WoodieDudy commented 1 year ago

I already have Q/DQ added as you can see in the first svg picture. Does this mean that the calculations inside myelin are done in int8? May be I can check it using nsys profiler? Original onnx looks like this

image
nvpohanh commented 1 year ago

I think we will need to check the Nsys profile to know exactly which kernels are used.

WoodieDudy commented 1 year ago

I profiled it. So it uses int8 inside👍 SCR-20230904-oozi

nvpohanh commented 1 year ago

That kernel (igemm_int8) is INT8-input FP32-output gemm kernel and it does not use TensorCores. Could you add additional Q/DQ after the gemm so that it uses INT8-output to achieve potentially better perf?

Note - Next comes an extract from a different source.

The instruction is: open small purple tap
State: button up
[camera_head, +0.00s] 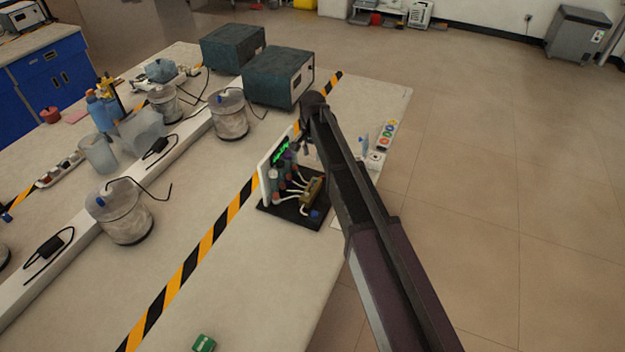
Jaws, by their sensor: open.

Thanks

vadimkantorov commented 1 year ago

@nvpohanh Should it also do the right thing if we set inputIOformats + outputIOformats as fp16?

nvpohanh commented 1 year ago

I don't think IO formats matters, though. You just need to add Q/DQ after the last gemm

vadimkantorov commented 1 year ago

You just need to add Q/DQ after the last gemm

How can we do that? replace return x by return TensorQuantizer(quant_nn.QuantLinear.default_quant_desc_input)(x)? or directly sth like return torch.fake_quantize_per_tensor_affine(x, x.amax() / 127, 0, -128, 127)? Or do you have some other way of Q/DQ in mind?

I'm a bit worried that we shall somehow force it to use some unneeded qparams while in fact we just want a fp16 output.

Also, for faithfulness of the microbenchmark, we still would like to have fp16 as inputs and outputs as that's the real final setup.

Thanks @nvpohanh for your kind help!